On the other hand, I was intrigued (to the point of putting them on my fantasy travel bucket list) by the stories of two at-risk-of-vanishing locations: The first is Skara Brae (or Skerrabra to the Orcadians) in the Orkney Islands (I had no idea that the Orkneys were only 80 km south of Greenland and experience some of the most extreme winds and waves in the world). The site of Skara Brae (which was uncovered by extreme weather in 1850) consists of four circular dry-stone wall dwellings dating from between 3200 and 2000 BC and were, apparently, abandoned quite suddenly; leaving behind an incredible collection of Stone Age artefacts. As the weather becomes ever more extreme, this coastal site could be washed away at any time.

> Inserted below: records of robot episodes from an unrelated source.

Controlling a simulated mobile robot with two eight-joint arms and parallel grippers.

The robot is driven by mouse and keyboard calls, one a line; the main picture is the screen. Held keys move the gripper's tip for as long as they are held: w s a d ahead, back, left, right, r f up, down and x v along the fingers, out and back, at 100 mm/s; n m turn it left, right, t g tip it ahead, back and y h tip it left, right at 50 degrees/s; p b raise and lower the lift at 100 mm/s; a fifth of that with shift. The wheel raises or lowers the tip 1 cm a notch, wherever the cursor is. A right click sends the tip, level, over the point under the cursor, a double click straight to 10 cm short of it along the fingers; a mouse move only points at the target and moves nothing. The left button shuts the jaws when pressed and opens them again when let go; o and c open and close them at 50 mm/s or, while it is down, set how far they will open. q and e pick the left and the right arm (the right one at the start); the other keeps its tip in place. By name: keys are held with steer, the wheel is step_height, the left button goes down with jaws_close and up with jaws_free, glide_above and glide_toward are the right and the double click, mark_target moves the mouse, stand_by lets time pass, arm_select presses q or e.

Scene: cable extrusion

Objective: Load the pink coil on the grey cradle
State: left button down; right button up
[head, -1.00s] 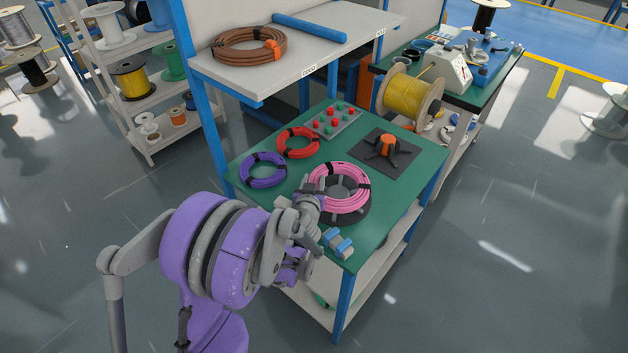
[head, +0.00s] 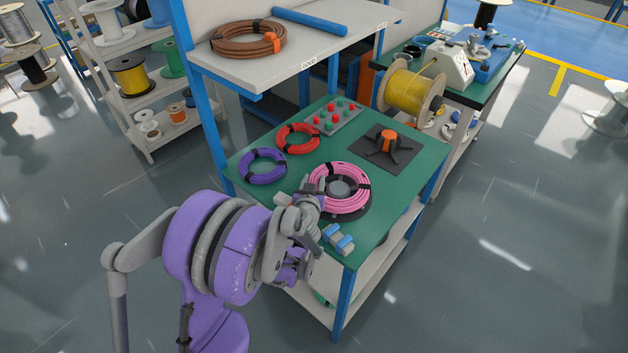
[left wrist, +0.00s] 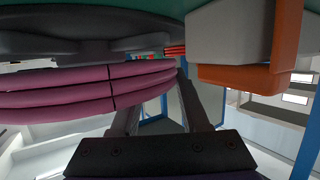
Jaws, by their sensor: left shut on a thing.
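The pink coil (head: 352,201), with dark ties, lies level over the dark round grey cradle (head: 358,215) at the front of the green table. The cradle's grey hub (head: 340,188) shows through the coil's middle. My left gripper (head: 318,192) is shut on the coil's near left side. In the left wrist view, which appears upside down, the coil (left wrist: 85,92) is close against the cradle (left wrist: 60,50), and my left gripper's fingers (left wrist: 160,105) reach its edge. I cannot tell whether the coil rests fully on the cradle. My right gripper is not in view.
A purple coil (head: 262,181) and a red coil (head: 318,141) lie left and behind. A button box (head: 335,120) and a dark plate (head: 408,160) with an orange hub stand farther back. Blue-and-grey blocks (head: 338,240) lie by the near edge, close to my gripper.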

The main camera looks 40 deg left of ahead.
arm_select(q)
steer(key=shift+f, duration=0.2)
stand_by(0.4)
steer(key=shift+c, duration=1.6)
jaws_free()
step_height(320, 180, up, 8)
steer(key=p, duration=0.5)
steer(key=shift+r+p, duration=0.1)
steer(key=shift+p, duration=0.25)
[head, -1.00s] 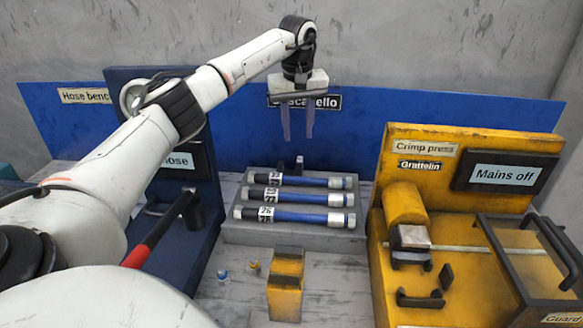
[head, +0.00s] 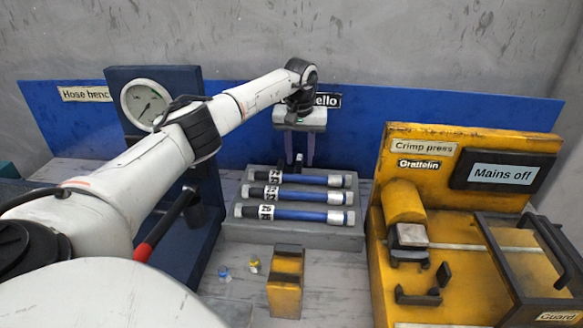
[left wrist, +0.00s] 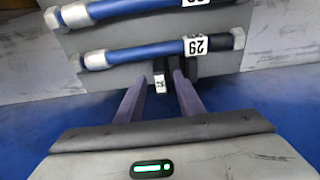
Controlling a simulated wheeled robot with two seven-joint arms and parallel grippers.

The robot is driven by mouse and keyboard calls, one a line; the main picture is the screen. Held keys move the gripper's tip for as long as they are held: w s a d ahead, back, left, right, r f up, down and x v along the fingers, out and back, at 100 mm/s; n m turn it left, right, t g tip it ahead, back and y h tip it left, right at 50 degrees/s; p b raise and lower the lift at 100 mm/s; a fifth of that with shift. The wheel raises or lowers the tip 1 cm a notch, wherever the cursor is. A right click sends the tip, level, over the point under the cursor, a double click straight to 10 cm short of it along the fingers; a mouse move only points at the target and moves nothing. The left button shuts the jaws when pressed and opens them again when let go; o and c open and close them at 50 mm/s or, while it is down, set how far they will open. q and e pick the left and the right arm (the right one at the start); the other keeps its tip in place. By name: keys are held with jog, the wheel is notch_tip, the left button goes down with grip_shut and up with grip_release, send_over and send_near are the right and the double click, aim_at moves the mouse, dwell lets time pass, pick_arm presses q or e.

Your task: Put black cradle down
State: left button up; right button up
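My left gripper (head: 296,160) hangs fingers-down at the back edge of the grey hose rack (head: 290,238). Its two purple fingers are apart. A small upright black piece (head: 299,161), perhaps the black cradle, stands at the rack's back between the fingertips. In the left wrist view the open gripper (left wrist: 162,76) has this black piece (left wrist: 187,66) and a small white tag (left wrist: 160,83) near its tips; contact cannot be told. Another black U-shaped piece (head: 416,298) lies on the yellow crimp press (head: 400,160). My right gripper is not in view.
Several blue hoses (head: 300,214) with metal ends lie on the rack. A blue panel (head: 400,115) stands close behind. A yellow block (head: 285,285) and small fittings (head: 254,266) are in front. The dark hose bench with gauge (head: 145,103) stands left.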

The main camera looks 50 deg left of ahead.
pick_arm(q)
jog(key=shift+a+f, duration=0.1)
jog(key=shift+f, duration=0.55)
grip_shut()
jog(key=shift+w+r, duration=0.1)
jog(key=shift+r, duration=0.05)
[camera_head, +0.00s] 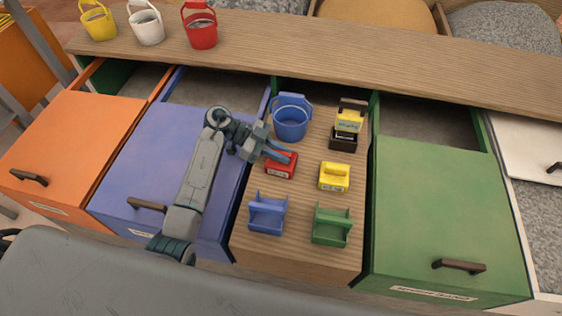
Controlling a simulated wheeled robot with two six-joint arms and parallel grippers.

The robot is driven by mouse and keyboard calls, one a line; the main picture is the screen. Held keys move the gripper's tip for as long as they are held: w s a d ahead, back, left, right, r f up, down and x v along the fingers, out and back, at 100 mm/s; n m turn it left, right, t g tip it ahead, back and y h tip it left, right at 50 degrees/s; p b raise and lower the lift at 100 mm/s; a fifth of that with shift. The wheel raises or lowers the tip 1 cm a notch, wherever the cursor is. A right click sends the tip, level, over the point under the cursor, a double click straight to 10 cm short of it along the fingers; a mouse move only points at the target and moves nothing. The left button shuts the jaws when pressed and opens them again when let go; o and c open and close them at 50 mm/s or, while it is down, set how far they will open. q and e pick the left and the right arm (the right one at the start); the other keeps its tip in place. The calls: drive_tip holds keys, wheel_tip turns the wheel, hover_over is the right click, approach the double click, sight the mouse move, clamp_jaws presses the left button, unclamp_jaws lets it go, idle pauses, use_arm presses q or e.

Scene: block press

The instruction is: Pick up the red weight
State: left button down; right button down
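The red weight (281,171) is a small red block with a pale label on its front. It sits on the wooden board in the middle, in front of the blue bucket (290,125). My left gripper (284,156) is at the red weight's top and hides its upper part and any handle. I cannot tell whether the fingers are closed on the weight or just around it. The weight appears to rest on the board. My right gripper is not in view.
A yellow weight (334,177) stands close to the right. A blue holder (267,214) and a green holder (331,227) stand in front. A dark box with a yellow block (348,121) stands behind. Yellow (99,24), white (147,27) and red (201,31) buckets stand on the back shelf.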

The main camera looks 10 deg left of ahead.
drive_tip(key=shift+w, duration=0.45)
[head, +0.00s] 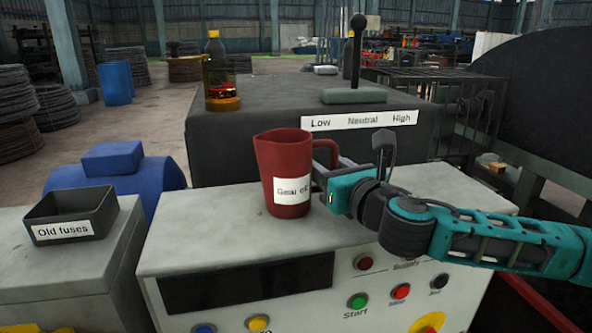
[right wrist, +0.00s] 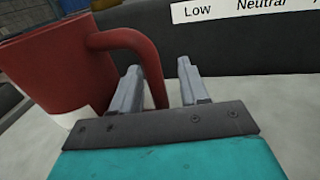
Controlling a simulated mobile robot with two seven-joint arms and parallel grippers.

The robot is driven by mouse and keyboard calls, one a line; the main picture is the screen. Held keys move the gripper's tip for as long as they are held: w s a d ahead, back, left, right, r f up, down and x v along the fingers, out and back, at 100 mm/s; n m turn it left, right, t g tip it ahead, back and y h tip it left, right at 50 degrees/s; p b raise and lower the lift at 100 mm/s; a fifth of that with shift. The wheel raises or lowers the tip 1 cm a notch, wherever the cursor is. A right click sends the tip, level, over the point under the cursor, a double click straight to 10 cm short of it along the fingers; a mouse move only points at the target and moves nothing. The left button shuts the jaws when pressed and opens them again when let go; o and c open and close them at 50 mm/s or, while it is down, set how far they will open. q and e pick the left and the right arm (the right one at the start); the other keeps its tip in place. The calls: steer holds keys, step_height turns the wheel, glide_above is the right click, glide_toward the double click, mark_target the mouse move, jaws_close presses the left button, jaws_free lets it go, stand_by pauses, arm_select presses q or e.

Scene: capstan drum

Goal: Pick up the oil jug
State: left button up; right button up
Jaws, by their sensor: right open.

On the other end of the world, I was also intrigued by Tuvalu: “The fourth smallest nation on earth and comprised of six coral atolls and three reef islands flung across several thousand square miles of the South Pacific between Hawaii and Australia”, as far back as 1989 the United Nations declared them one of the “most likely groups to disappear beneath the ocean in the 21st century because of global warming”. Despite its tropical island setting, Tuvalu is the least visited place on Earth (drawing about two thousand tourists a year) and their chief source of income comes from licensing its highly desirable internet domain, .tv, to an American company. Yet, despite many of its residents relocating to New Zealand for fear of the islands disappearing due to rising sea levels, a study by the University of Auckland in 2018 “maintained that the atolls far from shrinking have, overall, gained ground, with rising waves actually depositing more sediment onto their shores”. Like Skara Brae, Tuvalu feels like a visit now or never fantasy destination, and I wanna go!
I do appreciate that Elborough chose sites from all around the world — there are many locales included in this book that I had never heard of before, and that’s what I was hoping for — and I’ll say again that, without the maps included, my experience is incomplete. I will also say: I was never bored (even if I didn’t always appreciate the weirdly joking bits) but I guess I wanted more.